Task to carry out:
Check every line below for the word "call" and copy the ones that have it.

##### Available data

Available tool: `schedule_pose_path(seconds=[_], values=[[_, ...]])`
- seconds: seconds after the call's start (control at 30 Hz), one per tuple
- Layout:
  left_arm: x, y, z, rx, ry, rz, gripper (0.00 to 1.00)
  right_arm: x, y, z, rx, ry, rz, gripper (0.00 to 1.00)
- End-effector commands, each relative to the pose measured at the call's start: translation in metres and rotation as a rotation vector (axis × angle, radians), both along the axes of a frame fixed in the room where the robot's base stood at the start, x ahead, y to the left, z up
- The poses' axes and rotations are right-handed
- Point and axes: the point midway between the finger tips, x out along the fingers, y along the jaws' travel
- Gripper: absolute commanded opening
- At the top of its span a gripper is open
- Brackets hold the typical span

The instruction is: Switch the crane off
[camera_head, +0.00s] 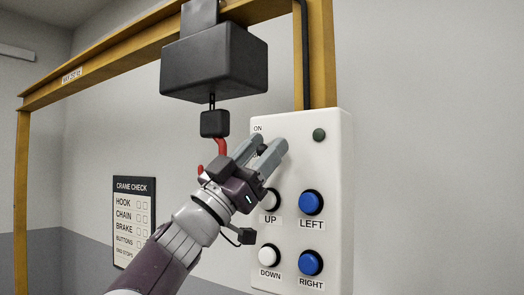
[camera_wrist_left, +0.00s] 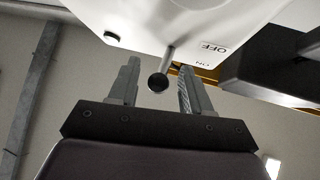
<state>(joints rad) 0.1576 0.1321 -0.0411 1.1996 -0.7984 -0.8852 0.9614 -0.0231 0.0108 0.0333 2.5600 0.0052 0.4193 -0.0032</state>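The white crane control box (camera_head: 335,180) stands on the right in the head view, with an "ON" label at its upper left. In the left wrist view the box (camera_wrist_left: 230,15) fills the top, with "OFF" and "ON" labels upside down. A switch lever with a black ball knob (camera_wrist_left: 158,83) sticks out of it. My left gripper (camera_head: 263,147) is open at the box's upper left and covers most of the switch. In the wrist view the knob lies between the spread fingers (camera_wrist_left: 158,78), with gaps on both sides. My right gripper is out of view.
A dark green lamp (camera_head: 319,134) sits at the box's upper right. Below are blue LEFT (camera_head: 311,203) and RIGHT (camera_head: 310,263) buttons, and white UP (camera_head: 271,199) and DOWN (camera_head: 268,256) buttons. The black hoist (camera_head: 215,65) and red hook (camera_head: 221,146) hang close to my left gripper.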

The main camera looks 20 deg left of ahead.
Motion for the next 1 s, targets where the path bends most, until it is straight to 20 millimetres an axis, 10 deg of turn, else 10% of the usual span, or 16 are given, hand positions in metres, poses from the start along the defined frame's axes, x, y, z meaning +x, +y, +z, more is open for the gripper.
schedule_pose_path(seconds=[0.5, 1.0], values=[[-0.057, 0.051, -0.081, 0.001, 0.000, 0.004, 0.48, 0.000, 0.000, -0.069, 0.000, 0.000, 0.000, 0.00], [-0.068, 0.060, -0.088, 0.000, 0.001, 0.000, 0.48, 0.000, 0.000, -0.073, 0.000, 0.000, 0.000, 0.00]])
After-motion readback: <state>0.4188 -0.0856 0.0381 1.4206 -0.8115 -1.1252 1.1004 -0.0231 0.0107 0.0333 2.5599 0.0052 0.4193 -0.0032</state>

##########

Response to the task:
- seconds: seconds after the call's start (control at 30 Hz), one per tuple
- End-effector commands, each relative to the pose measured at the call's start: translation in metres and rotation as a rotation vector (axis × angle, radians), both along the axes of a frame fixed in the room where the robot's base stood at the start, x ahead, y to the left, z up

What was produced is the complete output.